- EXERCISE MATERIAL:
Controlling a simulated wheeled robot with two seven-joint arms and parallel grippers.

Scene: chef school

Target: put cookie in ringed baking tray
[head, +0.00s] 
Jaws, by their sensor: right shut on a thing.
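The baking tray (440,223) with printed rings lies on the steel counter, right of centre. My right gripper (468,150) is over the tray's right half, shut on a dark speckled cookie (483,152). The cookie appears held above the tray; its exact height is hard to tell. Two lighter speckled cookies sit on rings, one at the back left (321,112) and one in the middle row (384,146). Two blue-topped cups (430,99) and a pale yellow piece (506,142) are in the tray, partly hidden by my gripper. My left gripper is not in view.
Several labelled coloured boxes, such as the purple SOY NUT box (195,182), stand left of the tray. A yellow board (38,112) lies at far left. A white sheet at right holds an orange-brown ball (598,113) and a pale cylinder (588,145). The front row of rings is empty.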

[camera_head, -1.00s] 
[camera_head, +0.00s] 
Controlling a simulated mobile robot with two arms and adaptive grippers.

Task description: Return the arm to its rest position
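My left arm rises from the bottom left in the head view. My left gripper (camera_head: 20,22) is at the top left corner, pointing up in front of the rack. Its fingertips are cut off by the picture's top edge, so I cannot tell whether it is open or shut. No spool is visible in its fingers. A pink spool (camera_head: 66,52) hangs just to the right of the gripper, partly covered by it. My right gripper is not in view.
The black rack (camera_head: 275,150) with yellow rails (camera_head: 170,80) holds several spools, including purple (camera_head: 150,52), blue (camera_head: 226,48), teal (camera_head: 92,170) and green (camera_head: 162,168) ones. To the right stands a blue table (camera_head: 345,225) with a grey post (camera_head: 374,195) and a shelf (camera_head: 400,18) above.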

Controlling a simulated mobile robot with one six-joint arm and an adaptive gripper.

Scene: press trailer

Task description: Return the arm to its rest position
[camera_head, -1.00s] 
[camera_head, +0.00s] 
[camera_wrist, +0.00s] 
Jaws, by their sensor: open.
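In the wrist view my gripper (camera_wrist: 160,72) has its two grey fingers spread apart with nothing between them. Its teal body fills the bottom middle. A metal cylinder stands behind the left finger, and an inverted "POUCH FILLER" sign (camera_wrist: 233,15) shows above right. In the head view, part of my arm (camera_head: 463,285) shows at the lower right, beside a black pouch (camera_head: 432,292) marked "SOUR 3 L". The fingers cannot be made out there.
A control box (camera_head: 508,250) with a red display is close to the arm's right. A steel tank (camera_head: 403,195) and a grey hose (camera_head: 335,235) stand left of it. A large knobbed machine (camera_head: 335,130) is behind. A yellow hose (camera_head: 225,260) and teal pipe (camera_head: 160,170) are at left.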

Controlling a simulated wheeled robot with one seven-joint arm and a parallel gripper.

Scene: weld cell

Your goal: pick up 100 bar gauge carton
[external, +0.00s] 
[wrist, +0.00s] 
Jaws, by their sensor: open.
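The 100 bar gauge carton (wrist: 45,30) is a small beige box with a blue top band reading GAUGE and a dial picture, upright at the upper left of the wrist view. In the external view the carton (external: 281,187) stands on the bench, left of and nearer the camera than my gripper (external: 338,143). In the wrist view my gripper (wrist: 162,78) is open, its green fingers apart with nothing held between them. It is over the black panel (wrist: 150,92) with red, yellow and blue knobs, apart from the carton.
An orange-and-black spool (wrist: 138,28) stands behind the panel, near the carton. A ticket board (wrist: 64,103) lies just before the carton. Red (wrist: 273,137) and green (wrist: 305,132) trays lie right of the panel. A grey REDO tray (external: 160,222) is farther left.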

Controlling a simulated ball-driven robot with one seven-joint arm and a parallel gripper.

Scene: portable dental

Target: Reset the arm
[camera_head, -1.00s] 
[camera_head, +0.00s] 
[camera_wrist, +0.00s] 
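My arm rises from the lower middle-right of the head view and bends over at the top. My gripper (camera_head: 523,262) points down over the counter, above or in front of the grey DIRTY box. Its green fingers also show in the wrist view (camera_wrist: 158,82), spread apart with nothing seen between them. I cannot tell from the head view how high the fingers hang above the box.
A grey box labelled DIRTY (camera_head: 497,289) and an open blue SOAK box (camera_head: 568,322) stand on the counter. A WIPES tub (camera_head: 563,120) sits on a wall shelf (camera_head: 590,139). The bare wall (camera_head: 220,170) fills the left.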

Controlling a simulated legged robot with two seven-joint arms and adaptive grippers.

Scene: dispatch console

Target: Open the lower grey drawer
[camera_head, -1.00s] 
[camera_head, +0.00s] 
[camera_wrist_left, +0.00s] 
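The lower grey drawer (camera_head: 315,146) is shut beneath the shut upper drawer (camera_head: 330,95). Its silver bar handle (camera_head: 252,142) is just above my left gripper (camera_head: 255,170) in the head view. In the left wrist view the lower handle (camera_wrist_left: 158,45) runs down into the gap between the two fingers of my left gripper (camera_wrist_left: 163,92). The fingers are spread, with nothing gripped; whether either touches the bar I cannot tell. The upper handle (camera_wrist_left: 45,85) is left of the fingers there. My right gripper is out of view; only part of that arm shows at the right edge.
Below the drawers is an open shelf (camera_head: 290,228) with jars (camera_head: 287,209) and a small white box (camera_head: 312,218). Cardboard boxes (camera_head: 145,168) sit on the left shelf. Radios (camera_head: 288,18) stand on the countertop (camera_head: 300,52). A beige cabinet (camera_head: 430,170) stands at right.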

- TASK INSTRUCTIONS:
Write the material out again in its entirety, exactly as shown.

- ANSWER TO THIS PROBLEM:
Controlling a simulated wheeled robot with two seven-joint arms and parallel grippers.

Scene: chef school

Target: put cookie in ringed baking tray
[head, +0.00s] 
Jaws, by their sensor: right shut on a thing.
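The baking tray (440,223) with printed rings lies on the steel counter, right of centre. My right gripper (468,150) is over the tray's right half, shut on a dark speckled cookie (483,152). The cookie appears held above the tray; its exact height is hard to tell. Two lighter speckled cookies sit on rings, one at the back left (321,112) and one in the middle row (384,146). Two blue-topped cups (430,99) and a pale yellow piece (506,142) are in the tray, partly hidden by my gripper. My left gripper is not in view.
Several labelled coloured boxes, such as the purple SOY NUT box (195,182), stand left of the tray. A yellow board (38,112) lies at far left. A white sheet at right holds an orange-brown ball (598,113) and a pale cylinder (588,145). The front row of rings is empty.

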[camera_head, -1.00s] 
[camera_head, +0.00s] 
Controlling a simulated mobile robot with two arms and adaptive grippers.

Task description: Return the arm to its rest position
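My left arm rises from the bottom left in the head view. My left gripper (camera_head: 20,22) is at the top left corner, pointing up in front of the rack. Its fingertips are cut off by the picture's top edge, so I cannot tell whether it is open or shut. No spool is visible in its fingers. A pink spool (camera_head: 66,52) hangs just to the right of the gripper, partly covered by it. My right gripper is not in view.
The black rack (camera_head: 275,150) with yellow rails (camera_head: 170,80) holds several spools, including purple (camera_head: 150,52), blue (camera_head: 226,48), teal (camera_head: 92,170) and green (camera_head: 162,168) ones. To the right stands a blue table (camera_head: 345,225) with a grey post (camera_head: 374,195) and a shelf (camera_head: 400,18) above.

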Controlling a simulated mobile robot with one six-joint arm and an adaptive gripper.

Scene: press trailer

Task description: Return the arm to its rest position
[camera_head, -1.00s] 
[camera_head, +0.00s] 
[camera_wrist, +0.00s] 
Jaws, by their sensor: open.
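In the wrist view my gripper (camera_wrist: 160,72) has its two grey fingers spread apart with nothing between them. Its teal body fills the bottom middle. A metal cylinder stands behind the left finger, and an inverted "POUCH FILLER" sign (camera_wrist: 233,15) shows above right. In the head view, part of my arm (camera_head: 463,285) shows at the lower right, beside a black pouch (camera_head: 432,292) marked "SOUR 3 L". The fingers cannot be made out there.
A control box (camera_head: 508,250) with a red display is close to the arm's right. A steel tank (camera_head: 403,195) and a grey hose (camera_head: 335,235) stand left of it. A large knobbed machine (camera_head: 335,130) is behind. A yellow hose (camera_head: 225,260) and teal pipe (camera_head: 160,170) are at left.

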Controlling a simulated wheeled robot with one seven-joint arm and a parallel gripper.

Scene: weld cell

Your goal: pick up 100 bar gauge carton
[external, +0.00s] 
[wrist, +0.00s] 
Jaws, by their sensor: open.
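The 100 bar gauge carton (wrist: 45,30) is a small beige box with a blue top band reading GAUGE and a dial picture, upright at the upper left of the wrist view. In the external view the carton (external: 281,187) stands on the bench, left of and nearer the camera than my gripper (external: 338,143). In the wrist view my gripper (wrist: 162,78) is open, its green fingers apart with nothing held between them. It is over the black panel (wrist: 150,92) with red, yellow and blue knobs, apart from the carton.
An orange-and-black spool (wrist: 138,28) stands behind the panel, near the carton. A ticket board (wrist: 64,103) lies just before the carton. Red (wrist: 273,137) and green (wrist: 305,132) trays lie right of the panel. A grey REDO tray (external: 160,222) is farther left.

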Controlling a simulated ball-driven robot with one seven-joint arm and a parallel gripper.

Scene: portable dental

Target: Reset the arm
[camera_head, -1.00s] 
[camera_head, +0.00s] 
[camera_wrist, +0.00s] 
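My arm rises from the lower middle-right of the head view and bends over at the top. My gripper (camera_head: 523,262) points down over the counter, above or in front of the grey DIRTY box. Its green fingers also show in the wrist view (camera_wrist: 158,82), spread apart with nothing seen between them. I cannot tell from the head view how high the fingers hang above the box.
A grey box labelled DIRTY (camera_head: 497,289) and an open blue SOAK box (camera_head: 568,322) stand on the counter. A WIPES tub (camera_head: 563,120) sits on a wall shelf (camera_head: 590,139). The bare wall (camera_head: 220,170) fills the left.

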Controlling a simulated legged robot with two seven-joint arms and adaptive grippers.

Scene: dispatch console

Target: Open the lower grey drawer
[camera_head, -1.00s] 
[camera_head, +0.00s] 
[camera_wrist_left, +0.00s] 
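The lower grey drawer (camera_head: 315,146) is shut beneath the shut upper drawer (camera_head: 330,95). Its silver bar handle (camera_head: 252,142) is just above my left gripper (camera_head: 255,170) in the head view. In the left wrist view the lower handle (camera_wrist_left: 158,45) runs down into the gap between the two fingers of my left gripper (camera_wrist_left: 163,92). The fingers are spread, with nothing gripped; whether either touches the bar I cannot tell. The upper handle (camera_wrist_left: 45,85) is left of the fingers there. My right gripper is out of view; only part of that arm shows at the right edge.
Below the drawers is an open shelf (camera_head: 290,228) with jars (camera_head: 287,209) and a small white box (camera_head: 312,218). Cardboard boxes (camera_head: 145,168) sit on the left shelf. Radios (camera_head: 288,18) stand on the countertop (camera_head: 300,52). A beige cabinet (camera_head: 430,170) stands at right.

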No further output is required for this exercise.